§ Directive:
Show all lines from the listing below that contain "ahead".

§ Dataset extract:
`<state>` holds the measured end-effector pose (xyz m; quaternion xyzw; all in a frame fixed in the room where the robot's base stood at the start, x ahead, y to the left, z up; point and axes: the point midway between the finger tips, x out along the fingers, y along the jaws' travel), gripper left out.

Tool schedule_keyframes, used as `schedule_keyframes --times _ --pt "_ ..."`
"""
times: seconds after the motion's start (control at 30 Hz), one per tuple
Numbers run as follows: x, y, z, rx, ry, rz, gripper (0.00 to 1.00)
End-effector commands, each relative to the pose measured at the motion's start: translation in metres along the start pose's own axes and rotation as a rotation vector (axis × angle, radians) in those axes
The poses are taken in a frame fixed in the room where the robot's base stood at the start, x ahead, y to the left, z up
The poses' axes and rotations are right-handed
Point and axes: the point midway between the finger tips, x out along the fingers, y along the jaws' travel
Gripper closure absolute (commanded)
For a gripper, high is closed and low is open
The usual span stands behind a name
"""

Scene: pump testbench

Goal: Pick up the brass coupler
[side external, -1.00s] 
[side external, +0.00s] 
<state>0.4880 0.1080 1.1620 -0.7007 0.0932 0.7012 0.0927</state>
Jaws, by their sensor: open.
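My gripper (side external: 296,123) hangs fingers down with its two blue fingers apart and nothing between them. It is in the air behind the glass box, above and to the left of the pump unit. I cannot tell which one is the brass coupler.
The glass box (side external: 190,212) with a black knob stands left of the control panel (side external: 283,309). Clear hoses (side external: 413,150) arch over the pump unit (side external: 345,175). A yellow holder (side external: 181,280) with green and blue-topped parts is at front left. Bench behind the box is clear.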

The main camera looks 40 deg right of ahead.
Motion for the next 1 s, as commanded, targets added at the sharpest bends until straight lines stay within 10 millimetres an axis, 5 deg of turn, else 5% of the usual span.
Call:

§ Result below:
`<state>` holds the measured end-effector pose (xyz m; quaternion xyzw; all in a frame fixed in the room where the robot's base stood at the start, x ahead, y to the left, z up; point and axes: the point midway between the finger tips, x out along the fingers, y along the jaws' travel), gripper left out.
The poses are taken in a frame fixed in the room where the robot's base stood at the start, x ahead, y to the left, z up
The main camera looks 40 deg right of ahead.

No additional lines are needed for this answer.